Virat Kohli is mindful that the golden streak he is enjoying as a batsman and captain could come to an end at any time. And though he hates losing, he knows enough to value it. “Success makes you feel like everything is fine. But failure creates self-doubt, which eventually leads you to understand yourself better. Ninety per cent of what I have learnt, I have learnt from failing.”

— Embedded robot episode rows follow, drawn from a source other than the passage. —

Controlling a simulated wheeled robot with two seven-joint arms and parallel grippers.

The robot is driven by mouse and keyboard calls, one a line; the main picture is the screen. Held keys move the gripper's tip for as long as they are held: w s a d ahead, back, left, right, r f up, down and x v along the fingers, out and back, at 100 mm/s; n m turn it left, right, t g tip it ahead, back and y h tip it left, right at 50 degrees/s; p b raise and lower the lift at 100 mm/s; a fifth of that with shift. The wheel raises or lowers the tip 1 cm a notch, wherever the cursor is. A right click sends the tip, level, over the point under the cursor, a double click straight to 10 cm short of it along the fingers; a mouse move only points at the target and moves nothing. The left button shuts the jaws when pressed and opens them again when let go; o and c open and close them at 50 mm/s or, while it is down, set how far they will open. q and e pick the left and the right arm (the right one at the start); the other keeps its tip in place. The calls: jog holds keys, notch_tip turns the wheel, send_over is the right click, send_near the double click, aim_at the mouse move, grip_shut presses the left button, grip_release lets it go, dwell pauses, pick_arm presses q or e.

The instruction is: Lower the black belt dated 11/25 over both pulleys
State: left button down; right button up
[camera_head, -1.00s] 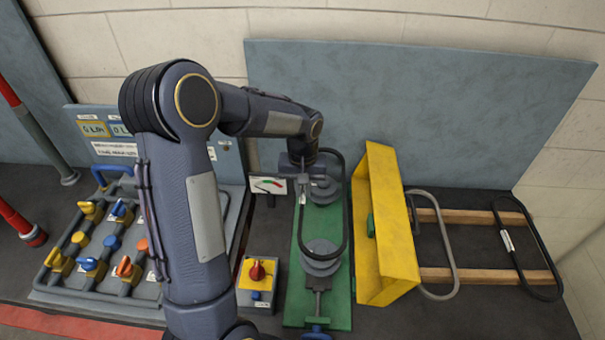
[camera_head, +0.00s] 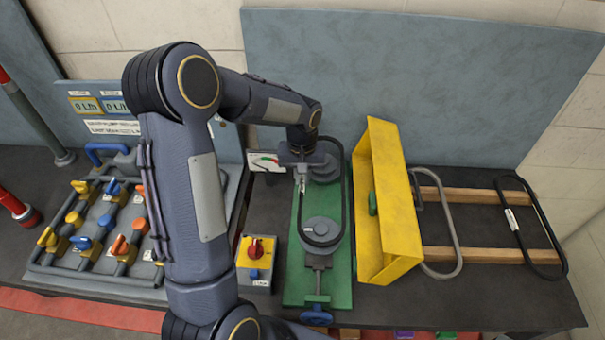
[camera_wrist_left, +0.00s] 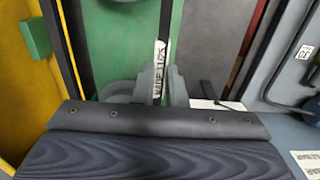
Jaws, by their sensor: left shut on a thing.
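My left gripper (camera_head: 301,172) is shut on the black belt (camera_head: 346,195) at its left side, by the white tag. It also shows in the left wrist view (camera_wrist_left: 164,84), where the tag (camera_wrist_left: 160,68) between the fingers reads partly as 11/25. The belt is a long loop, seen around the far grey pulley (camera_head: 326,174) and the near grey pulley (camera_head: 321,230) on the green base (camera_head: 299,285). I cannot tell whether it touches them or hangs just above. The gripper and arm hide part of the far pulley. My right gripper is not in view.
A yellow guard (camera_head: 388,205) stands close on the right. Beyond it, a grey belt (camera_head: 447,225) and another tagged black belt (camera_head: 537,225) lie across wooden rails (camera_head: 480,255).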

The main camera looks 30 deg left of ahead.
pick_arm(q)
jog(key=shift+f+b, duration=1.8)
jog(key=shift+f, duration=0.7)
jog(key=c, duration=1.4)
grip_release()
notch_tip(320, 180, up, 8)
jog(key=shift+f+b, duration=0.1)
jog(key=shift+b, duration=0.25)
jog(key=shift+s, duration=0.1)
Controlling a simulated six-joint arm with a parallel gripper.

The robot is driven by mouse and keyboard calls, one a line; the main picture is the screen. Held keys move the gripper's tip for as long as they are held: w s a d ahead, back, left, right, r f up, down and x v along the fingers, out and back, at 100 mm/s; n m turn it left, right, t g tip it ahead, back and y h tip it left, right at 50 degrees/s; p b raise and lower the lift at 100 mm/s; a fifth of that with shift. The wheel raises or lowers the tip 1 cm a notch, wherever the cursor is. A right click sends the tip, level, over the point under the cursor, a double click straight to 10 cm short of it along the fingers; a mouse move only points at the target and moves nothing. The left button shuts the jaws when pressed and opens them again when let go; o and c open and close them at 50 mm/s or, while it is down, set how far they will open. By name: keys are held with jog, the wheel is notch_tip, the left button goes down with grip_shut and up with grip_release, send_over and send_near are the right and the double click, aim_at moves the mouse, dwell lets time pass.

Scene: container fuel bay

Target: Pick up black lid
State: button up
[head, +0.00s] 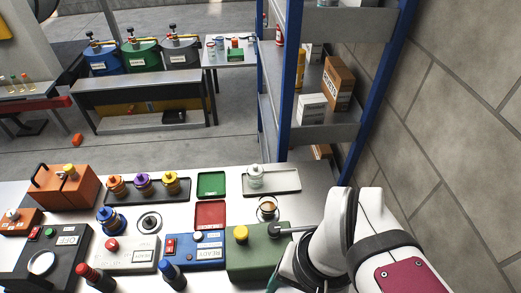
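The fingers of my gripper do not show clearly. I cannot tell whether they are open or hold anything. The round piece lies well to the left of my arm.
A dark tray (134,203) holds orange, purple and yellow-topped containers. Green (211,184) and red (210,214) trays lie beside it. A grey tray (284,184) holds a clear jar. Labelled boxes crowd the front. A blue-post shelf (289,70) stands behind on the right.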

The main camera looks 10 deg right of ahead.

None of this means he’s lost the fire; some things can still provoke his rage. Attacks on his girlfriend, for instance. In March this year, he took to Instagram and Twitter to slam trolls for targeting Sharma when India beat Australia in a T20 match (the two were supposedly on a break then). Sharma had been on the receiving end of much online abuse since last year for “distracting” Kohli and was blamed, first for India’s semi-final loss to Australia in the 2015 World Cup and then for his poor performance in the series against South Africa in October. The relentless barrage has made him even more protective of his personal life. Kohli, off the pitch, is now strictly out of bounds for everyone except a handful of friends and family. “I don’t know why people are so intrigued by what we [cricketers] do on a daily basis,” he says. “It’s none of their business.”
In less than a decade since he joined the hallowed ranks of the Men in Blue, Virat Kohli is all grown up. The bad boy of Indian cricket has stealthily turned into one of the best cricketers in the world for no other reason than his limitless drive to learn and be better. Indian cricket is in good hands. Bring out the banners, the snacks, the flags and the whistles. Turn on the television and enjoy world domination.